§ **Data**
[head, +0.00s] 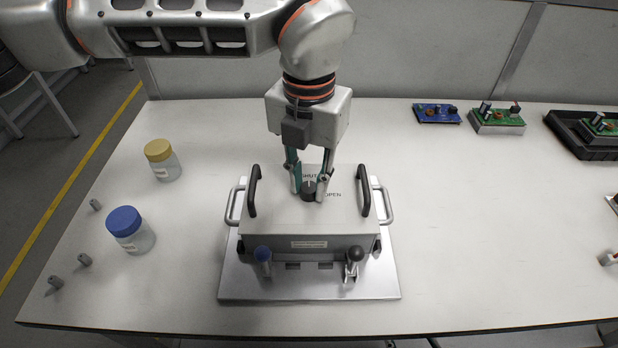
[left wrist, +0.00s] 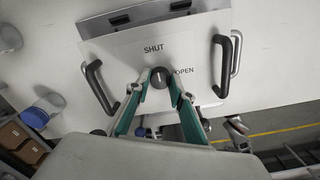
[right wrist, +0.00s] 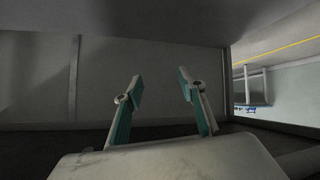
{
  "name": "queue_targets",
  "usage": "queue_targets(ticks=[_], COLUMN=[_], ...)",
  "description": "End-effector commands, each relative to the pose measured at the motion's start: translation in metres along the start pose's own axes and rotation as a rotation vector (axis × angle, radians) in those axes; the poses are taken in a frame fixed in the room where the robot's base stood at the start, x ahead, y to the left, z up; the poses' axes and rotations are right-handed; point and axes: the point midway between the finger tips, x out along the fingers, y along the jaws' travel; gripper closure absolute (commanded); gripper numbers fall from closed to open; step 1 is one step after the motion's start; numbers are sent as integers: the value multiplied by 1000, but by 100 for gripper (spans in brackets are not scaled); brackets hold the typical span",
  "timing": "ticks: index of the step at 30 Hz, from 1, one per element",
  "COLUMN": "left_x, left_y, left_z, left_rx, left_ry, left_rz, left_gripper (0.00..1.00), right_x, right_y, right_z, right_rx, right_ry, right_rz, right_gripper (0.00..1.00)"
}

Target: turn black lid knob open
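A grey box (head: 282,210) with a flat lid stands in the middle of the table. The lid carries the words SHUT and OPEN and a black round knob (head: 309,191). The knob also shows in the left wrist view (left wrist: 160,77), below the word SHUT and left of OPEN. My left gripper (head: 309,190) points down over the lid, one finger on each side of the knob. Its fingertips look closed against the knob's sides. My right gripper (right wrist: 160,85) shows only in the right wrist view, open and empty, away from the box.
Black handles (head: 253,190) rise from both lid sides. The box sits on a metal plate (head: 310,289) with two front levers. Jars with yellow (head: 158,150) and blue (head: 124,221) lids stand left. Circuit boards (head: 497,118) lie at the back right.

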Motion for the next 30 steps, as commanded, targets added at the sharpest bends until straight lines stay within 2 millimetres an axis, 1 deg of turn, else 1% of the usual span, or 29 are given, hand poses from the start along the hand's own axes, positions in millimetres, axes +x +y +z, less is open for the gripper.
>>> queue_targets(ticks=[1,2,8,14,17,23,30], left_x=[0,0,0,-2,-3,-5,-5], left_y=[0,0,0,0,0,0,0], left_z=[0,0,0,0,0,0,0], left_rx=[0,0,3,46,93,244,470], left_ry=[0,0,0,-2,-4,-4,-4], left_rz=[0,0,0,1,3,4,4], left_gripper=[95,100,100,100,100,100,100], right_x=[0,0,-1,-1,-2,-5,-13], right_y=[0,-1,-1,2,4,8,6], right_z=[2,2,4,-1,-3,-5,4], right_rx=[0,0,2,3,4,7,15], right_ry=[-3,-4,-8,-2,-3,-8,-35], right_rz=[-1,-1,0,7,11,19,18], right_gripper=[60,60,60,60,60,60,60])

§ **Aim**
Write the material out again exactly as it appears, dropping the pictures.

§ **Task answer**
[head, +0.00s] 
[left wrist, +0.00s] 
[right wrist, +0.00s] 
{
  "name": "queue_targets",
  "usage": "queue_targets(ticks=[_], COLUMN=[_], ...)",
  "description": "End-effector commands, each relative to the pose measured at the motion's start: translation in metres along the start pose's own axes and rotation as a rotation vector (axis × angle, radians) in those axes; the poses are taken in a frame fixed in the room where the robot's base stood at the start, x ahead, y to the left, z up; the poses' axes and rotations are right-handed; point and axes: the point midway between the finger tips, x out along the fingers, y along the jaws' travel; gripper closure absolute (commanded); gripper numbers fall from closed to open; step 1 is one step after the motion's start; numbers are sent as integers: the value multiplied by 1000, but by 100 for gripper (spans in brackets are not scaled); brackets hold the typical span",
  "timing": "ticks: index of the step at 30 Hz, from 1, one per element",
  "COLUMN": "left_x, left_y, left_z, left_rx, left_ry, left_rz, left_gripper (0.00..1.00), right_x, right_y, right_z, right_rx, right_ry, right_rz, right_gripper (0.00..1.00)"
}

Target: turn black lid knob open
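A grey box (head: 282,210) with a flat lid stands in the middle of the table. The lid carries the words SHUT and OPEN and a black round knob (head: 309,191). The knob also shows in the left wrist view (left wrist: 160,77), below the word SHUT and left of OPEN. My left gripper (head: 309,190) points down over the lid, one finger on each side of the knob. Its fingertips look closed against the knob's sides. My right gripper (right wrist: 160,85) shows only in the right wrist view, open and empty, away from the box.
Black handles (head: 253,190) rise from both lid sides. The box sits on a metal plate (head: 310,289) with two front levers. Jars with yellow (head: 158,150) and blue (head: 124,221) lids stand left. Circuit boards (head: 497,118) lie at the back right.

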Motion for the next 30 steps, as commanded, targets added at the sharpest bends until straight lines stay within 2 millimetres an axis, 1 deg of turn, else 1% of the usual span, or 29 are given, hand poses from the start along the hand's own axes, positions in millimetres, axes +x +y +z, less is open for the gripper.
>>> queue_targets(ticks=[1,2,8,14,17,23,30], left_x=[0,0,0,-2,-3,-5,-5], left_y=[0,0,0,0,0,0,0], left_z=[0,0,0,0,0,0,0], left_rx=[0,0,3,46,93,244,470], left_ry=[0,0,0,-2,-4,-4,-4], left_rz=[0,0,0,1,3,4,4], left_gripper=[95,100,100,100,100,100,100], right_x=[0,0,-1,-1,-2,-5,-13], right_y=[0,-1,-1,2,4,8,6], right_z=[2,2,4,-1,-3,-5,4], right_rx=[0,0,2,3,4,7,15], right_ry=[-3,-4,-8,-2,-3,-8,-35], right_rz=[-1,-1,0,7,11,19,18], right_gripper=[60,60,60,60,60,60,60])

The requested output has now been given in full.